**Provided material:**
------------------------------------
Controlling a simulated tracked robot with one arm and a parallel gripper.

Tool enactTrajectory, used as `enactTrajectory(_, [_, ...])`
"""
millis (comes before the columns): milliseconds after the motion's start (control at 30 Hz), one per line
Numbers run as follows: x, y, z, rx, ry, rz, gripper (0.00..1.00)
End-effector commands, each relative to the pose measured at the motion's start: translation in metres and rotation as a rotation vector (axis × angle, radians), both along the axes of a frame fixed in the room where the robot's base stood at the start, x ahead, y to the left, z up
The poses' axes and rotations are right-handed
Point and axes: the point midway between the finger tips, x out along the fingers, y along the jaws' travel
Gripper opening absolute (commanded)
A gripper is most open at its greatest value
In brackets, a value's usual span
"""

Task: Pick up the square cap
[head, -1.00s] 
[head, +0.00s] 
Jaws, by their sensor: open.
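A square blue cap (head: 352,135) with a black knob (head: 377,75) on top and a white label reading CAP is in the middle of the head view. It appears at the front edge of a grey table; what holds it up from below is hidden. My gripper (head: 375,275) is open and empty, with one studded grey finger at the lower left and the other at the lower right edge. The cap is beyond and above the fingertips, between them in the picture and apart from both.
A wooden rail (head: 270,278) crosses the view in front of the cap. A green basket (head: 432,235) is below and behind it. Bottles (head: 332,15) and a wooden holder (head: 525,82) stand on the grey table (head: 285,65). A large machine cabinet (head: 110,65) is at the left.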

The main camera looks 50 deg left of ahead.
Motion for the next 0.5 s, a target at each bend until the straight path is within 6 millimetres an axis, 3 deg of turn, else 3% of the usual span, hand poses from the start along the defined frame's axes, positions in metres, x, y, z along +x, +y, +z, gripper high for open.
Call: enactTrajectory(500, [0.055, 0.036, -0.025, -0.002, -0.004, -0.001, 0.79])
------------------------------------
**Given instruction:** Extract the full listing and reproduce each line exactly.

**Solution below:**
Controlling a simulated tracked robot with one arm and a parallel gripper.

Tool enactTrajectory, used as `enactTrajectory(_, [_, ...])`
"""
millis (comes before the columns): milliseconds after the motion's start (control at 30 Hz), one per line
Numbers run as follows: x, y, z, rx, ry, rz, gripper (0.00..1.00)
End-effector commands, each relative to the pose measured at the motion's start: translation in metres and rotation as a rotation vector (axis × angle, radians), both along the axes of a frame fixed in the room where the robot's base stood at the start, x ahead, y to the left, z up
The poses' axes and rotations are right-handed
Point and axes: the point midway between the finger tips, x out along the fingers, y along the jaws' travel
Gripper opening absolute (commanded)
A gripper is most open at its greatest value
In brackets, a value's usual span
"""

Task: Pick up the square cap
[head, -1.00s] 
[head, +0.00s] 
Jaws, by their sensor: open.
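A square blue cap (head: 352,135) with a black knob (head: 377,75) on top and a white label reading CAP is in the middle of the head view. It appears at the front edge of a grey table; what holds it up from below is hidden. My gripper (head: 375,275) is open and empty, with one studded grey finger at the lower left and the other at the lower right edge. The cap is beyond and above the fingertips, between them in the picture and apart from both.
A wooden rail (head: 270,278) crosses the view in front of the cap. A green basket (head: 432,235) is below and behind it. Bottles (head: 332,15) and a wooden holder (head: 525,82) stand on the grey table (head: 285,65). A large machine cabinet (head: 110,65) is at the left.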

The main camera looks 50 deg left of ahead.
Motion for the next 0.5 s, a target at each bend until the straight path is within 6 millimetres an axis, 3 deg of turn, else 3% of the usual span, hand poses from the start along the defined frame's axes, positions in metres, x, y, z along +x, +y, +z, gripper high for open.
Call: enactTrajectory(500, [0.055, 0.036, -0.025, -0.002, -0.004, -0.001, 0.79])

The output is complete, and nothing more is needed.